**What is needed:** Write out the opening lines of the data word for word, up to and including the line with "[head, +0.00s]", and leave every picture and every later line out.

**Dataset excerpt:**
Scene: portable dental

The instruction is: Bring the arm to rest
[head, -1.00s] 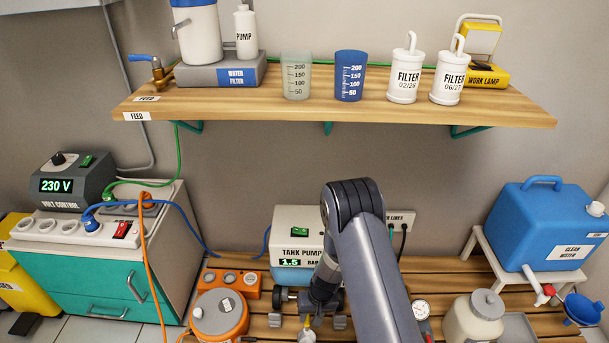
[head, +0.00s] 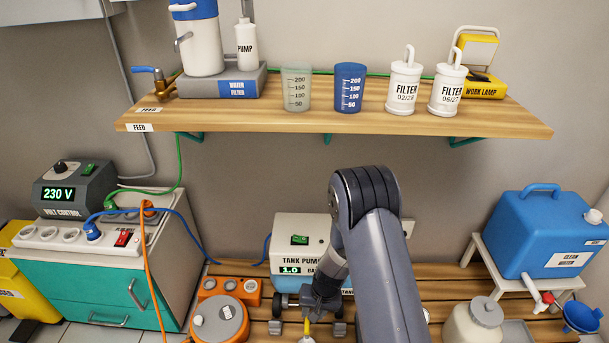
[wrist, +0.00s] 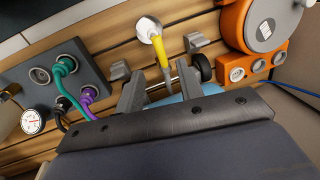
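My arm reaches forward over the slatted wooden bench (head: 455,285) in the head view, bent at the elbow. My gripper (wrist: 160,88) points down at the bench; its two fingers stand apart in the wrist view. A yellow-handled piece with a round white end (wrist: 150,28) shows between and beyond the fingertips. I see no clear contact between it and the fingers. In the head view the gripper (head: 308,312) is small and partly hidden, with the yellow piece just below it.
The tank pump (head: 298,228) stands behind my gripper, its display reading 1.0. An orange unit (head: 218,315) is at the left, a cream jar (head: 474,325) at the right. The blue clean water tank (head: 545,235) stands far right. A loaded shelf (head: 330,122) hangs above.

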**Full output:**
Scene: portable dental

The instruction is: Bring the arm to rest
[head, -1.00s] 
[head, +0.00s] 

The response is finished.